Israel Chemicals Agrees to Sell Off Units for $1 Billion

Divestment is part of strategy to focus business and pay down debt

An employee watches as red potash is deposited onto storage mounds inside a warehouse at ICL Fertilizer's Dead Sea Works, part of Israel Chemicals Group, on the Dead Sea, Israel, on Monday, May 6, 2013. Israel Chemicals Ltd. advanced the most in more than a week on bets declines last month after Potash Corp. of Saskatchewan Inc. scrapped a proposed takeover bid were overdone. Photographer: Ariel Jerozolimski/Bloomberg
An employee watches as red potash is deposited onto storage mounds inside a warehouse at ICL Fertilizer's Dead Sea Works, part of Israel Chemicals Group, on the Dead Sea, Israel, on Monday, May 6, 201 Bloomberg

Israel Chemicals said on Thursday it had agreed to sell its fire-safety and oil-additive units to SK Capital for around $1 billion, mostly in cash, as the company seeks to exit non-core operations and raise money to repay its debt.

“This sale constitutes another step towards fulfilling the targets of focusing ICL’s businesses and selling low synergy assets,” said ICL Executive Chairman Johanan Locker. “The divestment will reduce debt leverage, and provide flexibility for the development of innovation and growth in ICL’s specialty products and in precision agriculture.”

ICL is seeking to pay down some $3.3 billion in debt and maintain its credit rating. The company held discussions with the UK company Sirius Minerals to sell its British mining operations for as much as $200 million, September reports stated, and in June agreed to sell its 50% stake in water-desalination firm IDE Technologies for $178 million to an Israeli investor group.

Last year, the company sold its Clearon water-treatment unit to China’s Dalian Hui Yu Xin Technology Development Company.

Shares of ICL ended unchanged at 14.21 shekels ($4.04).

The two businesses are part of its ICL Specialty Solutions’ Advanced Additives business line, which has operations in North and South America, Europe, Australia and Asia but not Israel.
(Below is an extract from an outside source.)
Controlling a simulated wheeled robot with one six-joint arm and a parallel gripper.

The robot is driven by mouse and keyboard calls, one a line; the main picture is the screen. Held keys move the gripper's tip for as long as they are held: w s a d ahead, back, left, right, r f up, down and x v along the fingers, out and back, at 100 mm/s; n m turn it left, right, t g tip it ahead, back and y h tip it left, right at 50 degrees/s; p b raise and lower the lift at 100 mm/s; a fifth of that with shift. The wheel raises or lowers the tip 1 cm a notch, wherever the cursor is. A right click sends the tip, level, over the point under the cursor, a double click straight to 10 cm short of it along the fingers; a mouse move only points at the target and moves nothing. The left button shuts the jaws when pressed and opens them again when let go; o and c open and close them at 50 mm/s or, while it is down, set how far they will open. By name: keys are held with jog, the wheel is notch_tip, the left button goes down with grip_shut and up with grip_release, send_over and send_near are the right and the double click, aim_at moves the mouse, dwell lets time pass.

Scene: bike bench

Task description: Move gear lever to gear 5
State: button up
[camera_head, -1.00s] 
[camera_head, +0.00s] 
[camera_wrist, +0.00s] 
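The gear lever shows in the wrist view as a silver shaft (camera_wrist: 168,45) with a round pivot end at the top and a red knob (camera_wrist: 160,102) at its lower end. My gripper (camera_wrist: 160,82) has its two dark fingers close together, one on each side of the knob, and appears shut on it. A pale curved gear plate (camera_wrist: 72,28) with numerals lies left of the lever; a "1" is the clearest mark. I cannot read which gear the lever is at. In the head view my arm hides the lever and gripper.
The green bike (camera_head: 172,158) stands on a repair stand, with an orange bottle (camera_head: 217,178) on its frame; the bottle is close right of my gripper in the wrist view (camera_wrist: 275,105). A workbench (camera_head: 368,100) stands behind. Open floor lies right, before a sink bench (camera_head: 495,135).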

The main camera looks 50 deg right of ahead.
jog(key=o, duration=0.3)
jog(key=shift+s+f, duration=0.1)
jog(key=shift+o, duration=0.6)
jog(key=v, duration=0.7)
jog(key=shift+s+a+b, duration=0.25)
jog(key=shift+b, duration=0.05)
ICL acquired them in 2005 when it bought the U.S. company Astaris for $255 million.

The fire-safety unit, which supplies chemicals and services used in fighting forest fires, has enjoyed a large increase in sales after a series of intense wildfires in North America and Europe. Its oil additives are used to manufacture lubrication oil additives, mining chemicals and pesticides.

In the 12 months since last September, the units contributed $294 million to ICL’s sales and $112 million to operating income. The sale to SK Capital is expected to be completed in the first half of 2018.